## SHORT PROBLEM
Would you return the complete listing below word for word?

--- RAW DATA ---

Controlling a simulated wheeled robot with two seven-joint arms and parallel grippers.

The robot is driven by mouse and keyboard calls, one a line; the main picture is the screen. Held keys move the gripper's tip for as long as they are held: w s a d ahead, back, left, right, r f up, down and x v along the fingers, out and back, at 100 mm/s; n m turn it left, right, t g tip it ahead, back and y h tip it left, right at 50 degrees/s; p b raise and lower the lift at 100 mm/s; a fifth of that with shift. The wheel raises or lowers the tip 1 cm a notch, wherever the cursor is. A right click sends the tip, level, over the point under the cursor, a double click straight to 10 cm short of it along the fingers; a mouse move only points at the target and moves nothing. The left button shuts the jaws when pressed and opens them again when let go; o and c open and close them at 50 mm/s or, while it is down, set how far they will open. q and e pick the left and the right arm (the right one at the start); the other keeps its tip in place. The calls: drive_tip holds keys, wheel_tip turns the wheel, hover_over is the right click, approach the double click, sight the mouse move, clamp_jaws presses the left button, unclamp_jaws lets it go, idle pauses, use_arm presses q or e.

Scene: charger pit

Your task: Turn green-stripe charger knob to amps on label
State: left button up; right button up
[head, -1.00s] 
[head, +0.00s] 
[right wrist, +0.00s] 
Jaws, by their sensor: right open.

---

## TASK ANSWER
Controlling a simulated wheeled robot with two seven-joint arms and parallel grippers.

The robot is driven by mouse and keyboard calls, one a line; the main picture is the screen. Held keys move the gripper's tip for as long as they are held: w s a d ahead, back, left, right, r f up, down and x v along the fingers, out and back, at 100 mm/s; n m turn it left, right, t g tip it ahead, back and y h tip it left, right at 50 degrees/s; p b raise and lower the lift at 100 mm/s; a fifth of that with shift. The wheel raises or lowers the tip 1 cm a notch, wherever the cursor is. A right click sends the tip, level, over the point under the cursor, a double click straight to 10 cm short of it along the fingers; a mouse move only points at the target and moves nothing. The left button shuts the jaws when pressed and opens them again when let go; o and c open and close them at 50 mm/s or, while it is down, set how far they will open. q and e pick the left and the right arm (the right one at the start); the other keeps its tip in place. The calls: drive_tip holds keys, wheel_tip turns the wheel, hover_over is the right click, approach the double click, sight the mouse move, clamp_jaws presses the left button, unclamp_jaws lets it go, idle pauses, use_arm presses q or e.

Scene: charger pit

Your task: Turn green-stripe charger knob to amps on label
State: left button up; right button up
[head, -1.00s] 
[head, +0.00s] 
[right wrist, +0.00s] 
Jaws, by their sensor: right open.

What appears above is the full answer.